Why has it been difficult to draw down fossil fuel usage? Amid the multitude of reasons, our “path dependence” on fossil fuel-based development impedes the shift to low-carbon alternatives even when they become more economically viable. This dependence manifests in long asset (e.g., coal power plant) lifetimes and regulatory and institutional ruts, such as long-standing patterns of subsidizing fossil fuels. This is why countries such as the Philippines, ranked as one of the top ten countries in addressing climate change by the Climate Change Performance Index, is still forging ahead with building new coal power plants despite its moratorium on coal plant development. This phenomenon has also placed countries like India in a paradoxical situation in which it’s increasingly difficult to transition away from fossil fuels when climate change-induced heatwaves drive enormous demands for power; the Indian government has already announced the plan for all coal power plants to run at full capacity this Spring.
Subsidies currently play an outsized role in keeping economies around the world bound to fossil fuels while also weakening energy security, resilience, and national budgets. For example, the 2022 energy supply challenges resulting from the Russia – Ukraine War compelled national governments around the world to significantly increase subsidies – more than doubling 2021 amounts – in order to manage price increases to electricity consumers. As the IEA notes, “spending to bring down energy bills represents a significant fiscal burden for governments and, as is often the case with such measures, these interventions have not always been well targeted. Furthermore, it risks diminishing the incentive to use energy efficiently or to switch to cleaner fuels.”
Abruptly shutting off fossil fuel subsidies without careful planning would be perilous to governments, however, as well as their constituents. As Neil McCulloch points out in Ending Fossil Fuel Subsidies: The Politics of Saving the Planet, subsidies are popular because the elite benefit from them, and hard to eliminate because the poor are likely to suffer when they’re removed. In fact, instances of political unrest associated with energy prices around the world have at times involved moves to reduce fossil fuel subsidies. Rutgers University’s Mark Paul and Lina Moe have also pointed out in An Economist’s Case for Restrictive Supply Side Policy: “Implicit in the strategy of focusing on clean energy investment is the assumption that fossil fuel firms will voluntarily close their doors as they get pushed out and exit the market in an orderly fashion. They will not. Without discrete restrictive supply-side planning and policy, the end of fossil fuels will be a chaotic collapse where workers, communities, and the environment suffer.” The removal of fossil fuel subsidies will thus require concerted political and economic planning in order to avoid destabilizing societies.

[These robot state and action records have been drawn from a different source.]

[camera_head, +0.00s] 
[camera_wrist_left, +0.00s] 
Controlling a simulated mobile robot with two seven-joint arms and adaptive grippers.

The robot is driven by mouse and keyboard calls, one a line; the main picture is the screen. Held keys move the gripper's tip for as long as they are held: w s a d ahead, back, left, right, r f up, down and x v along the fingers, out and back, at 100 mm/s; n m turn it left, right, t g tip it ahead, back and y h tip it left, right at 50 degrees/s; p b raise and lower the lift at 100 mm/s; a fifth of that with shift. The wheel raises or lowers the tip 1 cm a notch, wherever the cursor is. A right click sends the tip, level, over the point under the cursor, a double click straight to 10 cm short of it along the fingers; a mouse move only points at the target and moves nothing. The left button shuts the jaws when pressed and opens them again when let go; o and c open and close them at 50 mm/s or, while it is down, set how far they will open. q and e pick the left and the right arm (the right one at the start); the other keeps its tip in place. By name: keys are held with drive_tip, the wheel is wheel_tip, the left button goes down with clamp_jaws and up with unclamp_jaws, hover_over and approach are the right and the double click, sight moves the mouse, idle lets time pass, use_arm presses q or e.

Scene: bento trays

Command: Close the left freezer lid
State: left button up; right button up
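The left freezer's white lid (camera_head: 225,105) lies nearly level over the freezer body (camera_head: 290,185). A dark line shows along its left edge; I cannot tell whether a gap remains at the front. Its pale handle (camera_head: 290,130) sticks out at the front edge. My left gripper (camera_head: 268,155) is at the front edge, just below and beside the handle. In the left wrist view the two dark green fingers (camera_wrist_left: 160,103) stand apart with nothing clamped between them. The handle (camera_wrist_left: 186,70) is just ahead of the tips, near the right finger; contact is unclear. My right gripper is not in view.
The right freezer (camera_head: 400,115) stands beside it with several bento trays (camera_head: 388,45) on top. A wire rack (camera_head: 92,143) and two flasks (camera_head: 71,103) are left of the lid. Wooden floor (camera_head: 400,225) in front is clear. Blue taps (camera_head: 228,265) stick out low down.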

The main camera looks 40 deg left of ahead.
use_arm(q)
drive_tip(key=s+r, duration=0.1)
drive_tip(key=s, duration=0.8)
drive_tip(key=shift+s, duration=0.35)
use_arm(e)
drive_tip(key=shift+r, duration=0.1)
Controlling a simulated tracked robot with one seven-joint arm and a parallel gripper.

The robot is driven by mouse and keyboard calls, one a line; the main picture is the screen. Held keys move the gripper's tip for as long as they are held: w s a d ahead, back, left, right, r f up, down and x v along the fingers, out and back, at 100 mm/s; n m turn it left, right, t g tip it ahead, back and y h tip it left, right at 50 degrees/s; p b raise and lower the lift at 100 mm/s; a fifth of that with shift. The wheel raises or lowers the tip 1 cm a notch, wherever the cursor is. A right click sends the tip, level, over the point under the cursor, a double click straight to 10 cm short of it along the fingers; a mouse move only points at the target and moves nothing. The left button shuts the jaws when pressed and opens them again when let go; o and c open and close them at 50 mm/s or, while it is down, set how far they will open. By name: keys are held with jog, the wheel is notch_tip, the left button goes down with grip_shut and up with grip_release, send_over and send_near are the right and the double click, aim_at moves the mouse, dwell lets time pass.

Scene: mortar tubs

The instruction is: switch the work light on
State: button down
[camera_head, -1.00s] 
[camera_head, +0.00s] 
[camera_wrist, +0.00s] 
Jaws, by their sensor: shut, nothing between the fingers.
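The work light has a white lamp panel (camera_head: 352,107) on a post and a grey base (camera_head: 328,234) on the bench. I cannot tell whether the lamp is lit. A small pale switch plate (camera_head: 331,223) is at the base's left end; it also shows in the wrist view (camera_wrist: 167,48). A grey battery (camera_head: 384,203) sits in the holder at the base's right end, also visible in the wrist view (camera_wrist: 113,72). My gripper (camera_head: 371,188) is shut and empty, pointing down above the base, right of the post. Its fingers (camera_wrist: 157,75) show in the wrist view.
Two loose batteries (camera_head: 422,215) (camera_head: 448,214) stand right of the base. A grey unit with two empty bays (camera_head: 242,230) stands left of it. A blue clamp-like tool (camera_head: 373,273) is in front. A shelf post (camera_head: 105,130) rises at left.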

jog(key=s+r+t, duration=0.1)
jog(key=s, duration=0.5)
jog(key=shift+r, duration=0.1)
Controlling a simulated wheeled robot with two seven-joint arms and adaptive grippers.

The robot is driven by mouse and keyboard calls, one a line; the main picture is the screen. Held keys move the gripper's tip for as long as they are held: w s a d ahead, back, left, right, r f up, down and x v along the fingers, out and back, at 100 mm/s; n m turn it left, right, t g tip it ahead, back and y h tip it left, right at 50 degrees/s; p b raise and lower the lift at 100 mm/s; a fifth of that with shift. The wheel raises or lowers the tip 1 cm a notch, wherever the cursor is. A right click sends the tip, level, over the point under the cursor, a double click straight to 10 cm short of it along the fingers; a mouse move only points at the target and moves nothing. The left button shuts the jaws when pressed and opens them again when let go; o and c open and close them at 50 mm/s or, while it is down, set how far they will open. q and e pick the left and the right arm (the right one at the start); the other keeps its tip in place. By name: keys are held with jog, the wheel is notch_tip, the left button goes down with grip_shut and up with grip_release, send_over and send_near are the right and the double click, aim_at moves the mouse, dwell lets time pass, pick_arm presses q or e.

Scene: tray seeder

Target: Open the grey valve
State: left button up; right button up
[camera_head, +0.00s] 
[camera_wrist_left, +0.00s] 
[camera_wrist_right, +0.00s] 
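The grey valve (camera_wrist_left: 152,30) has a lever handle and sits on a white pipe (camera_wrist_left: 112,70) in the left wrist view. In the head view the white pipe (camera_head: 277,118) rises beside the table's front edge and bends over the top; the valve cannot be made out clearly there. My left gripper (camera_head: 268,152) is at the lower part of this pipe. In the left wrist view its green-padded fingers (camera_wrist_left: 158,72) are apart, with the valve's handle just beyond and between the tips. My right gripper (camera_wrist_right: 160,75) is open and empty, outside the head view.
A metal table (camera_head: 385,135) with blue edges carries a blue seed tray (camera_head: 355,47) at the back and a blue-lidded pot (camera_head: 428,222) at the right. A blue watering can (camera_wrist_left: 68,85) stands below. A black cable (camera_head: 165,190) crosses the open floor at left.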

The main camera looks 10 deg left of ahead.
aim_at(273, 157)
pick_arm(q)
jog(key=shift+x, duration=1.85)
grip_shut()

The Potential Role for USAID and Other Agencies
One of the most tangible ways that USAID could influence the displacement of fossil fuels is in working with host country governments to shift resources away from fossil fuel subsidies. This includes tapping deeper into the agency’s thought leadership in political economy and Thinking and Working Politically, as well as tailoring the public financial management support that USAID provides countries all over the world. These USAID-specific approaches could be used to help countries aggressively disentangle their economies from subsidies, such as modeling a program in which a country commits to phase out fossil fuel subsidies in exchange for a combination of grants and concessional financing to provide support to citizens through a targeted cash rebate program, incentives to switch to electric vehicles or adopt efficiency measures, and to spur clean infrastructure investment. Arguably, this type of approach is already happening at a broader scale through the diplomatic channels that flow through the UNFCCC, but a country-specific success story anchored by USAID assistance could provide an inspiring model for others to follow.

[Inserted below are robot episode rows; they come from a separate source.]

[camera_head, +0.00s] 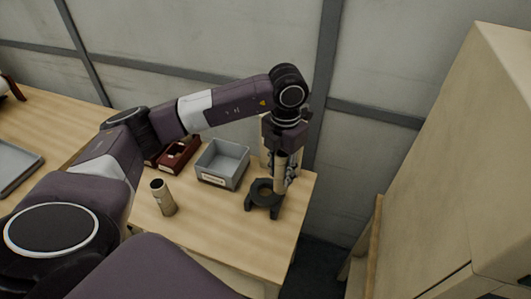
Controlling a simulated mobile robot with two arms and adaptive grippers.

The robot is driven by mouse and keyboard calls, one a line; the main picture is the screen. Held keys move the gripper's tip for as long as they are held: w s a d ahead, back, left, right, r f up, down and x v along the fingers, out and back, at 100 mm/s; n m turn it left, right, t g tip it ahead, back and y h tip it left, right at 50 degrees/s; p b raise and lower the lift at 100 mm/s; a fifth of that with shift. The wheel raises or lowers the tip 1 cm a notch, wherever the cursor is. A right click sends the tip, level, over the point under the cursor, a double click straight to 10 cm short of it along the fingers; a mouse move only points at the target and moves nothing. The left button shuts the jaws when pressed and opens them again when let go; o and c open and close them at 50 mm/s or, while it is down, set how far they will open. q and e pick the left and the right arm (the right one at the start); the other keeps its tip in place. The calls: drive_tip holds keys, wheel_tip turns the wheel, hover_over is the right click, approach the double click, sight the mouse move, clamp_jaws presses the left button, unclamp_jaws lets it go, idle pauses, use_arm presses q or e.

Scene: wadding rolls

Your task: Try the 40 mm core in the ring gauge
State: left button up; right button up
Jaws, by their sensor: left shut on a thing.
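My left gripper (285,171) points down near the right end of the wooden table, shut on a tan core (280,181). The core hangs roughly upright, its upper part partly hidden by the fingers. Its lower end shows at the right side of the dark ring gauge (251,200), which stands on short legs. The ring's opening looks empty, and I cannot tell whether the core touches the rim. Another tan core (164,200) stands on the table at the left, its open top showing. No size marking is readable. My right gripper is out of view.
A grey labelled bin (211,180) stands behind the gauge to the left. A dark red tray (181,155) lies beside it, partly behind my arm. A pale panelled wall closes the back, and a beige cabinet (440,150) stands at the right. Table between standing core and gauge is clear.

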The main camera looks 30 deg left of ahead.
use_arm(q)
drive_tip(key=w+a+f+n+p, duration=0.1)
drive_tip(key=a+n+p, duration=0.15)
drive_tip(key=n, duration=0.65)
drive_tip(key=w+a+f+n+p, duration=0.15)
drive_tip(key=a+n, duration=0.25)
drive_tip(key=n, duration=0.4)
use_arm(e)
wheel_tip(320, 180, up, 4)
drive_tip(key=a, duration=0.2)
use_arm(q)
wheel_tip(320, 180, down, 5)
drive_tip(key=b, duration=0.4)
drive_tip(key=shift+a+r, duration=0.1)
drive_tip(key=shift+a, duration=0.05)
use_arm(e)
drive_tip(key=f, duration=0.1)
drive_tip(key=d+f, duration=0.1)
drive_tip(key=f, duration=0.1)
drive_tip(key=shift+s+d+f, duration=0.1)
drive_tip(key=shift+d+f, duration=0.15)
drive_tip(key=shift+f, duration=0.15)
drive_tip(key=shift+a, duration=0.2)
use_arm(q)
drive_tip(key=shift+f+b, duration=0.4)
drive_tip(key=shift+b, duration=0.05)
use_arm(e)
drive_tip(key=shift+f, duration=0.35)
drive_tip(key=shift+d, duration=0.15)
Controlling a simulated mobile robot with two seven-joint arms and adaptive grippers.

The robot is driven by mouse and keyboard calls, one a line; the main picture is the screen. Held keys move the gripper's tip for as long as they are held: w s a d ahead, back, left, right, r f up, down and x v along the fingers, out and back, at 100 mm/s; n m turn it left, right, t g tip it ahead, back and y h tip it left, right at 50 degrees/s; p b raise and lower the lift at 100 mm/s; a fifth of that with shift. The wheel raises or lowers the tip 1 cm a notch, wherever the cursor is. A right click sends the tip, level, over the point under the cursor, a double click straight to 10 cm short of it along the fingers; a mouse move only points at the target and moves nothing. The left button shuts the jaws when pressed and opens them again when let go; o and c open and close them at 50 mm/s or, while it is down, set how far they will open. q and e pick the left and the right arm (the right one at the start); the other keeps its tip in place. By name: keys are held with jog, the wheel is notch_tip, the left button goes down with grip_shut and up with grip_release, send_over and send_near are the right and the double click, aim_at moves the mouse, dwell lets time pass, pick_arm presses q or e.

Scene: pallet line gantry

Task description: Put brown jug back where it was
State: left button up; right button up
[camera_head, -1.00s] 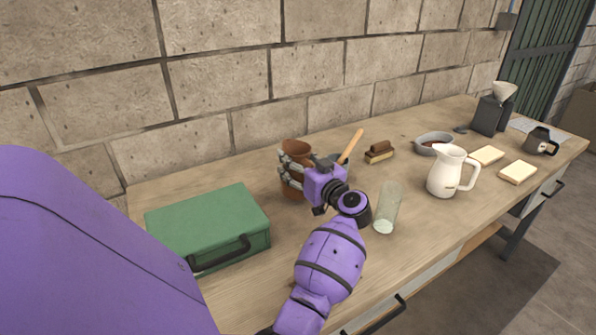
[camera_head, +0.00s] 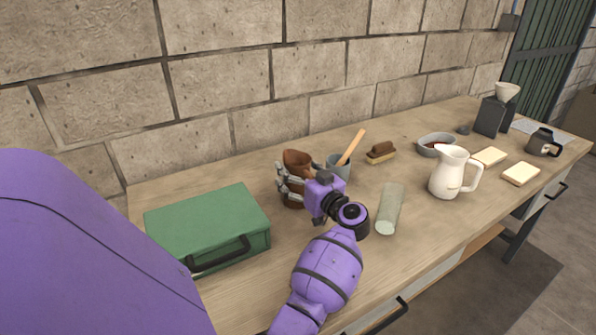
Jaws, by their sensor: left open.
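The brown jug (camera_head: 299,160) stands upright on the wooden table, right of the green case. My left gripper (camera_head: 284,184) is at the jug, with its grey fingers around the jug's left side and front. The fingers are open. They hide part of the jug's body, and I cannot tell whether they touch it. My purple left arm comes up from the bottom of the view. My right gripper is not in view.
A green case (camera_head: 205,222) is at left.

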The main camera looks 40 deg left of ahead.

Additionally, reducing the incentives to consume more energy opens the way for more robust energy efficiency policies and could potentially close global investment gaps in renewable energy. This includes working with governments and businesses to promote building retrofits, efficient appliances, and efficient transportation. Furthermore, USAID could greatly expand its efforts to support putting prices on carbon emissions, such as through carbon taxes and cap and trade systems.
The urgent need to displace fossil fuels with renewable energy also aligns with USAID’s strategic focus on resilience. Eighty percent of the world’s population lives in countries that are net importers of energy, which means that most of the world is exposed to global market shocks, as 2022 demonstrated. Renewable energy technologies such as solar and wind are not fuel based, and are more modular in scale, and often less capital intensive. Critically, global events such as wars would have minimal disruptive impact on electricity supply produced domestically by renewables. In fact, Ukraine has been rapidly adopting solar PV in response to Russian attacks on their power grid. Replacing fossil fuels with renewable energy can thus provide developing countries with greater confidence and stability in electricity supply and pricing. Additionally, renewable energy provides vital lifelines to communities impacted by catastrophic weather events and disasters. Small island developing states, for example, are at once some of the most remote and vulnerable geographies while also some of the most dependent countries on imported fossil fuels. By replacing fossil fuels with renewable energy, they can reduce their vulnerability to price volatility and supply disruptions, which would be a key victory for USAID’s New Resilience Policy.